EXERCISE BRIEF. Answer with one number only: the number of lines that contain "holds".

[Collected data]
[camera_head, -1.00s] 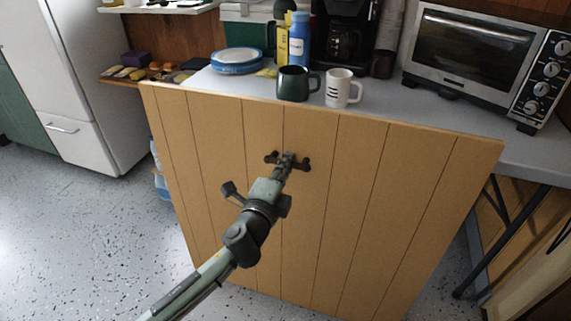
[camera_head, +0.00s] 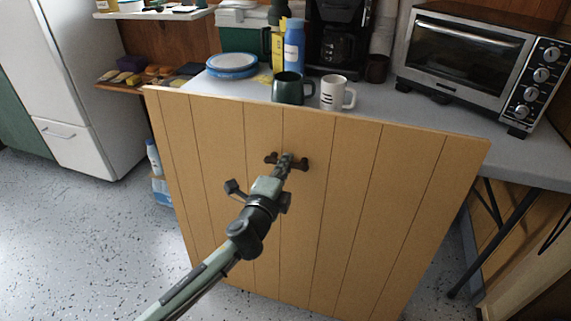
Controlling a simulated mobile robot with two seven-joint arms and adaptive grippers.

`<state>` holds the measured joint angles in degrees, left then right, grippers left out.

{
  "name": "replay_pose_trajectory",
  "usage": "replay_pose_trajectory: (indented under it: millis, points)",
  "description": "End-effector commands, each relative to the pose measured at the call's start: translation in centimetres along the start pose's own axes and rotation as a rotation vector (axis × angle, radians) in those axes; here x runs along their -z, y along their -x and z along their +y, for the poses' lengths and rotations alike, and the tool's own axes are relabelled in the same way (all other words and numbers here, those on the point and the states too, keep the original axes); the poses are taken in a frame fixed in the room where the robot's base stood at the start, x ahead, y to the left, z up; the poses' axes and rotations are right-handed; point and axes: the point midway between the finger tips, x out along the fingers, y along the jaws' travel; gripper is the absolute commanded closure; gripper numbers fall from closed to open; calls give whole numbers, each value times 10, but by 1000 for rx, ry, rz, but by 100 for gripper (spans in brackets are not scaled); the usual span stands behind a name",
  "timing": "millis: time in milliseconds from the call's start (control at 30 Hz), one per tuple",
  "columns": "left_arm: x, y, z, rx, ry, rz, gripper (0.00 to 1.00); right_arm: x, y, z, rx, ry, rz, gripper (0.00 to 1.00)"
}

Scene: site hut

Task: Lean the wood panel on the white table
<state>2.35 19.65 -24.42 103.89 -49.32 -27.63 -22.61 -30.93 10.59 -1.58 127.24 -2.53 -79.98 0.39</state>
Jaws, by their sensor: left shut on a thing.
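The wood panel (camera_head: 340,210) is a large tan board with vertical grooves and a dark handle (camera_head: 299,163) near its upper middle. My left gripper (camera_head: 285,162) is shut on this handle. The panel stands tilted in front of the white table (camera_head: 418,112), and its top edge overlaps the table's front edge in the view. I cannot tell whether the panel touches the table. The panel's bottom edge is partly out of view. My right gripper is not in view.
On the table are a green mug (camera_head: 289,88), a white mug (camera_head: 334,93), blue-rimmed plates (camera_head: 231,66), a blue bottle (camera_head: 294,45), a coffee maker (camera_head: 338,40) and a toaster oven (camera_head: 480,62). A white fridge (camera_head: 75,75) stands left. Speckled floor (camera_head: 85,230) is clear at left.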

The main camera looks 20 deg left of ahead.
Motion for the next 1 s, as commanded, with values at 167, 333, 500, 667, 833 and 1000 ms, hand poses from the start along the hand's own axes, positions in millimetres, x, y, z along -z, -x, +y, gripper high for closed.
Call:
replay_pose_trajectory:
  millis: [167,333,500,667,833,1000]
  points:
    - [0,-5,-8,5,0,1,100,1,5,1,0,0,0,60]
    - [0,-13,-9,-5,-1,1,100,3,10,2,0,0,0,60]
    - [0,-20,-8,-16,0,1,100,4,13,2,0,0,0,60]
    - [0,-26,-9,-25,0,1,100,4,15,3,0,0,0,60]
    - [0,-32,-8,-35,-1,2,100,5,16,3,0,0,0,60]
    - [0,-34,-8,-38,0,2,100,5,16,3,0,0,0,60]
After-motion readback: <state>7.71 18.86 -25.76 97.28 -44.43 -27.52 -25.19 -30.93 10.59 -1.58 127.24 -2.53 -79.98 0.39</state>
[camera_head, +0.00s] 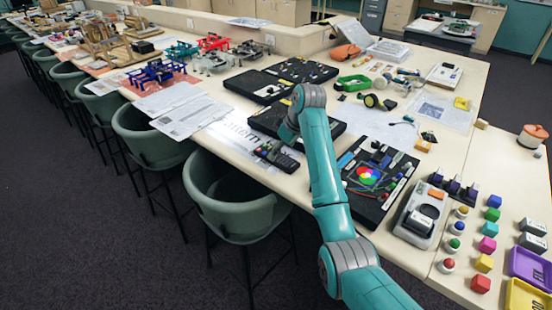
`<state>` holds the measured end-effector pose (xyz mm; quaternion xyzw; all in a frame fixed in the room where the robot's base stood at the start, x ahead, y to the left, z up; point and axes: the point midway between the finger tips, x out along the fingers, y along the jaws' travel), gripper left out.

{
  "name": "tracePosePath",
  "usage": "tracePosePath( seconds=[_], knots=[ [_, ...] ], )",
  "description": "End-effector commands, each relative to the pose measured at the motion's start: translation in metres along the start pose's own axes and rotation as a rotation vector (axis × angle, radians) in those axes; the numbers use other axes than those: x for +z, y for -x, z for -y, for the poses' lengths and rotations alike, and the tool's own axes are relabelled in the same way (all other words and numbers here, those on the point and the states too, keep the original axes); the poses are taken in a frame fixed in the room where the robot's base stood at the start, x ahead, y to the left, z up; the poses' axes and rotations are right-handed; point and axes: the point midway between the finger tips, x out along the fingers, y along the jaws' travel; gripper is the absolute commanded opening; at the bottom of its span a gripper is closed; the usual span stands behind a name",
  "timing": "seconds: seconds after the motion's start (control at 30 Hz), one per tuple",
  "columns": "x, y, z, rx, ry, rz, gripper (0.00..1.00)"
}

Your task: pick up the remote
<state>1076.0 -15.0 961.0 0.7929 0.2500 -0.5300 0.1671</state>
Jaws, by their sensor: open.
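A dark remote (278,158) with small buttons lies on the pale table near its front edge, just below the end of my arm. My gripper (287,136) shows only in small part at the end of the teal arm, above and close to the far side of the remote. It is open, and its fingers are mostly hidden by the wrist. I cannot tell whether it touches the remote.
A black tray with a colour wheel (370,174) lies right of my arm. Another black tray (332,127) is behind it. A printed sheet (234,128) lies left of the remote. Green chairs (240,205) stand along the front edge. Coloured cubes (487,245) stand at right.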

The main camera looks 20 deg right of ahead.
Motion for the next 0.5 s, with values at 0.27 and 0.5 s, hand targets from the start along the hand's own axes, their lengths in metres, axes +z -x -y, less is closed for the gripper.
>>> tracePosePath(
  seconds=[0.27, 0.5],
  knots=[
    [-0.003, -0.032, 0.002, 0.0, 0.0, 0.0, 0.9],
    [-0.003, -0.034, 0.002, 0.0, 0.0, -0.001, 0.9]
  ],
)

SOLUTION FOR THIS EXERCISE. 2